This must be easy to do if you are a professional software developer (which I'm not, I'm an "end user programmer" and educator), here goes the problem:
I have some code, let's call it "origin" (you can correct my names in the replies if you really have to), and I have a modified version of it, let's call it "my fork".
when "origin" gets updated I'd like to apply to "my fork" the modifications that don't affect my own previous modifications, and be shown the ones that conflict.
This is standard git merge conflict resolution, isn't it?
Is there a way of doing it outside the dreadful git context/interface?
<<<<<<< HEAD
B
=======
Z
>>>>>>> branch-a
git is already awful for us end user programmers, but this is plain hell.
@villares I'm a professional and even I don't know how to resolve got conflict from command line. I use my IDE to do it (pycharm). PyCharm Community version is free and available on MacOS, Windows, and Linux.
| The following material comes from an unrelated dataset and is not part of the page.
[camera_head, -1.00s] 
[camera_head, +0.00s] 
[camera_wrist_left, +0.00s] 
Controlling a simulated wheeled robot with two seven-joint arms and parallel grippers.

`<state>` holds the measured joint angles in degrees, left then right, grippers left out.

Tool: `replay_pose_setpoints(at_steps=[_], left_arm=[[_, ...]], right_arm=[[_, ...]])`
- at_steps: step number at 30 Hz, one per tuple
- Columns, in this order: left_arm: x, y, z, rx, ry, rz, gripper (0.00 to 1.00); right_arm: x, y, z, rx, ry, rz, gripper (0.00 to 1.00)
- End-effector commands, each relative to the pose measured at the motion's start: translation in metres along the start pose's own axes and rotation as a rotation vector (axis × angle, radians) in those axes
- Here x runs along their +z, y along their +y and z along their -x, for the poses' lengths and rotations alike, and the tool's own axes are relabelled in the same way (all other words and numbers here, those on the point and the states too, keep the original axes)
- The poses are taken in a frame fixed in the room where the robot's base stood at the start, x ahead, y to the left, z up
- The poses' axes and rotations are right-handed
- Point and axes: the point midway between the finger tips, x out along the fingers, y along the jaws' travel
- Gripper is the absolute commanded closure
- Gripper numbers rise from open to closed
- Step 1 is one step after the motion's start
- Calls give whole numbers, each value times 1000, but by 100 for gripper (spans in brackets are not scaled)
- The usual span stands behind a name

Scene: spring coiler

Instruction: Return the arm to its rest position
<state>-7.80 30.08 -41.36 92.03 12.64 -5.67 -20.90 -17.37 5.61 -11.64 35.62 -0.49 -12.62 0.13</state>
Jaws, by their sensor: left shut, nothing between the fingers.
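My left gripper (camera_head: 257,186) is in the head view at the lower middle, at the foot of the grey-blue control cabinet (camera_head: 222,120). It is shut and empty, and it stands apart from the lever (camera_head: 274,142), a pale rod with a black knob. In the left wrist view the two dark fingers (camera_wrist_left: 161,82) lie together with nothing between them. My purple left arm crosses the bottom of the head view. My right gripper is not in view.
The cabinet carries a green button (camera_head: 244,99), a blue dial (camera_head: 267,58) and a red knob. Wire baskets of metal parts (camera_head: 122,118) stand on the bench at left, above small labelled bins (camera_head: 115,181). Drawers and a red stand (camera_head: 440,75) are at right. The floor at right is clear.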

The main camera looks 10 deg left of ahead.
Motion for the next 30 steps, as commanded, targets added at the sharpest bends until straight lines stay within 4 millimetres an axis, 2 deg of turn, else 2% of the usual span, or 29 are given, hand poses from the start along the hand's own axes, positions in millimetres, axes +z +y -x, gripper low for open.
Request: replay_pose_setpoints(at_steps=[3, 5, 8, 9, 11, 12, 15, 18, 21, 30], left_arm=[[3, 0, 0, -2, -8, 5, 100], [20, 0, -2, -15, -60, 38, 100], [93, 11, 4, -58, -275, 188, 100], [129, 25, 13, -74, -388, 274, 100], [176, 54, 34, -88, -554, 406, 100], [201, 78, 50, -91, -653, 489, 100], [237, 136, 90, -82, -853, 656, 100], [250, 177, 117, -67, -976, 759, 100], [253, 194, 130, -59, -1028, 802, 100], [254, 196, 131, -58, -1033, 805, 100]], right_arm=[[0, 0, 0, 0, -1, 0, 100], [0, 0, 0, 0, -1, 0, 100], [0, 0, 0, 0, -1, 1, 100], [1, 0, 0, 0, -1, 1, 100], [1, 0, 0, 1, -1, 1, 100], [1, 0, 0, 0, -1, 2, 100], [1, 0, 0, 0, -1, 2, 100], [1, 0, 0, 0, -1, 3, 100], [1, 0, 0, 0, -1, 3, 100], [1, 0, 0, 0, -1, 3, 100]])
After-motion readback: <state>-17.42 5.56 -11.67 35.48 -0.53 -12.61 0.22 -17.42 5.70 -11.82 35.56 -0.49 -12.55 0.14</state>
The UI for resolving git conflict and merging is good, and for first years when I was still newbie at git, I almost never had to do git on command line and only through PyCharm.
@villares I love git, i really do, but yeah, this is certainly the least fun part of using it, manual conflict resolution is always troublesome and i assure you it's not a walk in the park for many developers.
I agree with other suggestions to try either pycharm or vscode, although i use vim (with the fugitive plugin, for git) myself, it's certainly less beginner friendly.
Git is nice because it makes this task much less common than previous similar tools, but there is only so much it can do.